"Speaking from and about the periphery that Bosnia-Herzegovina has become, Danijela Majstorovic theorises the affective entanglements of Bosnians' responses to peripheralization with a decolonial commitment and an intimate understanding of what it has meant in her own material and social worlds between protests for civic justice and the 'third wave' of postsocialist migration from Bosnia-Herzegovina emplacing and displacing 'peripheral selves'."
-Catherine Baker, University of Hull, UK
This book examines the making and breaking of peripheral selves in and from postsocialist Bosnia in an empirically rich self-reflexive account of politico-economic and ideological developments. Through world systems and postcolonial theory, historical and new materialist optics, discursive and affective analytical registers, and various qualitative methodological choices, the author analyzes peripheral subjectivity in connection to global proletarianization, as well as past and present resistance via social and personal movement(s). She refers to past Yugoslav socialist and anticolonial struggles as well as more recent ones, including the social justice and feminist collective, engaging with workers' and women's struggles in postwar Bosnia and the Justice for David movement.
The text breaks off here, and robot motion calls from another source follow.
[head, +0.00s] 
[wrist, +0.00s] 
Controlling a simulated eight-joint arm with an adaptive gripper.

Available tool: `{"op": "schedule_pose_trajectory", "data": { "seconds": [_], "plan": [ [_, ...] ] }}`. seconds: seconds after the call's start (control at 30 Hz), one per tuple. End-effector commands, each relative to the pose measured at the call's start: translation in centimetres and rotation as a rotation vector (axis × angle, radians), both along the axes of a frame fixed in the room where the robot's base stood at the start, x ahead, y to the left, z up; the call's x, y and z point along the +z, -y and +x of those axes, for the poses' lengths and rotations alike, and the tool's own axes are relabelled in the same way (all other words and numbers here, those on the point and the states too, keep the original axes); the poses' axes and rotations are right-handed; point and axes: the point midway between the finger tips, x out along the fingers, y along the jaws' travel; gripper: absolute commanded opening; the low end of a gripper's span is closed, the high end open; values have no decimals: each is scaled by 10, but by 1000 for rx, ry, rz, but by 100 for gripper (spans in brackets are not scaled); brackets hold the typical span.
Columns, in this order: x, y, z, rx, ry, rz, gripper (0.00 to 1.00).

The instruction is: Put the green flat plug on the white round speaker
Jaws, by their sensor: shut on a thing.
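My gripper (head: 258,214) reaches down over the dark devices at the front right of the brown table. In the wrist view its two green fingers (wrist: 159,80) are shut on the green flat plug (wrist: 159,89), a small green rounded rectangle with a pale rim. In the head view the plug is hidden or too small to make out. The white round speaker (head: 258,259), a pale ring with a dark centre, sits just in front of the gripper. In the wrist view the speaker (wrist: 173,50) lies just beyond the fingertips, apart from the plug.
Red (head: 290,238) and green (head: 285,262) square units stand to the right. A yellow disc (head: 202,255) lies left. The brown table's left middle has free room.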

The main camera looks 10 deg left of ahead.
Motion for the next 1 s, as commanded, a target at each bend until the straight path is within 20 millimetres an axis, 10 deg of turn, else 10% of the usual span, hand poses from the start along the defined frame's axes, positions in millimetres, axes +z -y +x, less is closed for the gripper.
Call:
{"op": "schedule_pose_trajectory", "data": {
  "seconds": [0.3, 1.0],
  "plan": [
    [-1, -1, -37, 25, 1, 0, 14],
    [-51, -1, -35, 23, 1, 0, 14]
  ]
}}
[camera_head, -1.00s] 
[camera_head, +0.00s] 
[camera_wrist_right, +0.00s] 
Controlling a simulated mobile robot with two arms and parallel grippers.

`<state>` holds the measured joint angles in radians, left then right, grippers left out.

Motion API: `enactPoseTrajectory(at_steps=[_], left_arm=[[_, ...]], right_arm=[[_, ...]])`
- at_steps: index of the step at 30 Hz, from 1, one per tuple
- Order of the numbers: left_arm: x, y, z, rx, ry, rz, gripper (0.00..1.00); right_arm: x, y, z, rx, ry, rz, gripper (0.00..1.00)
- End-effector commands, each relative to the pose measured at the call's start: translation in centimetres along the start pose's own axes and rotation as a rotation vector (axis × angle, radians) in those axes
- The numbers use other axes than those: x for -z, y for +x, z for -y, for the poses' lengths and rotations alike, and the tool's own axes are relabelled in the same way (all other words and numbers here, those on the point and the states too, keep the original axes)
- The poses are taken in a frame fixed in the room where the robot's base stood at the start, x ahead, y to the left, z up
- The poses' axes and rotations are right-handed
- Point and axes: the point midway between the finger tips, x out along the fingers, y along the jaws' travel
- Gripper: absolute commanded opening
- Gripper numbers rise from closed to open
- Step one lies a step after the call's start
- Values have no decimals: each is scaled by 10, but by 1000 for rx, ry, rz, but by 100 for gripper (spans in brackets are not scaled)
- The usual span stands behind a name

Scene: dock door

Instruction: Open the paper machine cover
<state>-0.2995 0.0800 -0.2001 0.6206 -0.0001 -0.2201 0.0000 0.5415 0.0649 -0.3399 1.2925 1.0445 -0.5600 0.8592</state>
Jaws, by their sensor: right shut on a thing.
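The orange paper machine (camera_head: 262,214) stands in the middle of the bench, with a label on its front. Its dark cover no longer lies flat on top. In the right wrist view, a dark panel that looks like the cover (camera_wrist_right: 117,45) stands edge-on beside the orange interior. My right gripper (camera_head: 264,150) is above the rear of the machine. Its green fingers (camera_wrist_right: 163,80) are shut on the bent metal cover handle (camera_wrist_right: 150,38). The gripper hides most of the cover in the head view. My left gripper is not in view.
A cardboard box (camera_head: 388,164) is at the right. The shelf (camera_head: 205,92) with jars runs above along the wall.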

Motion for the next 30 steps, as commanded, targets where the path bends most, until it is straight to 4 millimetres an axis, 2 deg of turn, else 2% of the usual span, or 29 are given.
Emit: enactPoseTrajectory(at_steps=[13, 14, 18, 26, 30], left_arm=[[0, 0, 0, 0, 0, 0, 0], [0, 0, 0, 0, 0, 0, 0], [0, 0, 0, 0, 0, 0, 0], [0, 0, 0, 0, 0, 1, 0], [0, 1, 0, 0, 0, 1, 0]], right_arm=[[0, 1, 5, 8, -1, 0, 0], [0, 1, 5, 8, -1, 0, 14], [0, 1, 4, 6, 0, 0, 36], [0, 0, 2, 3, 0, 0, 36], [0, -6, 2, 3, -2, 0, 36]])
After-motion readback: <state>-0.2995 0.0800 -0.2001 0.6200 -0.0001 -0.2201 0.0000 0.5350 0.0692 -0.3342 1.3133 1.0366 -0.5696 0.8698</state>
Finally, she analyzes the lives of new third-wave Bosnian migrants to Germany post-2015, placing them in juxtaposition with non-European migrants in Bosnian reception centers and exposing labor and race, border struggles and market as new variables for studying selves in this particular context. Writing about "situated knowledge" and "politics of location," the author stresses the importance of strong affective ties within researcher-researched assemblages urging for deeper coalitions and solidarity among various peripheral, power-differentiated communities. This book will be of interest to readers with backgrounds in linguistics, sociology, post-Yugoslav history, cultural studies and anthropology.
Danijela Majstorovic is Professor of English Linguistics and Cultural Studies in the English Department at the University of Banja Luka, Bosnia and Herzegovina. Her research interests involve qualitative social research, critical discourse analysis, critical theory, feminism and postcolonial theory. She has published extensively on postwar Bosnia's postsocialist transformation, the role of the international community and local ethno-nationalist elites, youth ethnicity, women's struggles, social movements and migrations.